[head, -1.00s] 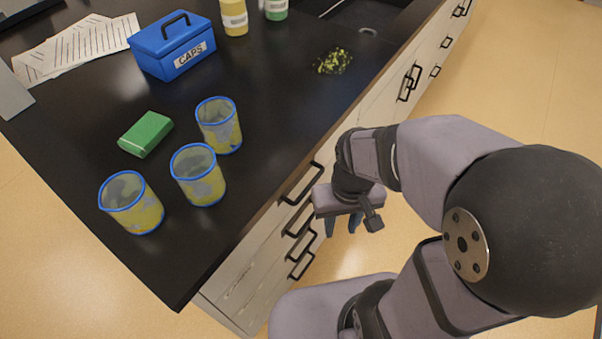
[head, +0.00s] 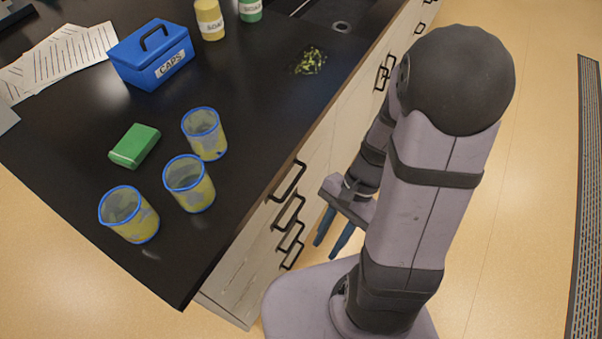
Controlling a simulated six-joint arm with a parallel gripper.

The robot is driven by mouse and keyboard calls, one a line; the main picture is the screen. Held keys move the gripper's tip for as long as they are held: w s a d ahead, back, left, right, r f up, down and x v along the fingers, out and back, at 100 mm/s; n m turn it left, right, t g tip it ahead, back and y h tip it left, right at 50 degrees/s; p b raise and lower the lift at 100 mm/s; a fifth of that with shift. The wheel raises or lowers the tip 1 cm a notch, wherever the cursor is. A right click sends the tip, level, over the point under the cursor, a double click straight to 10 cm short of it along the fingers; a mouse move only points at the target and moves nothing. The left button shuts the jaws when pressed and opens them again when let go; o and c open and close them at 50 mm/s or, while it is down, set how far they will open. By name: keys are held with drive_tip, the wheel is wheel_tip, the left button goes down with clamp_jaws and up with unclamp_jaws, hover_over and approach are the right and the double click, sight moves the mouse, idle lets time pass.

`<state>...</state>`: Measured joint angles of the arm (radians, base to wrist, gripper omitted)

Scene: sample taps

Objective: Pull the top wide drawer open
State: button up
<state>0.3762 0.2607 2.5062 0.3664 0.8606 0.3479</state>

——————————

Transcribe all the data word for word; the images stay out.

[head, -1.00s] 
[head, +0.00s] 
Controlling a simulated six-joint arm with a parallel gripper.

The robot is driven by mouse and keyboard calls, one a line; the main picture is the screen. Held keys move the gripper's tip for as long as they are held: w s a d ahead, back, left, right, r f up, down and x v along the fingers, out and back, at 100 mm/s; n m turn it left, right, t g tip it ahead, back and y h tip it left, right at 50 degrees/s; p b raise and lower the lift at 100 mm/s; a fifth of that with shift. The wheel raises or lowers the tip 1 cm a notch, wherever the cursor is. A right click sends the tip, level, over the point under the cursor, a double click straight to 10 cm short of it along the fingers; a mouse move only points at the target and moves nothing. The left button shuts the jaws when pressed and opens them again when let go; o and c open and close them at 50 mm/s or, while it is down, set how far they will open. By name: keys are held with drive_tip, the wheel is wheel_tip, the left button goes down with clamp_jaws and up with unclamp_jaws, hover_over and approach are the right and the double click, sight moves the mouse, idle lets time pass.

`<state>...</state>`: Measured joint angles of the arm (radians, base to wrist, gripper omitted)

Scene: sample taps

Objective: Pull the top wide drawer open
State: button up
<state>0.3762 0.2607 2.5062 0.3664 0.8606 0.3479</state>

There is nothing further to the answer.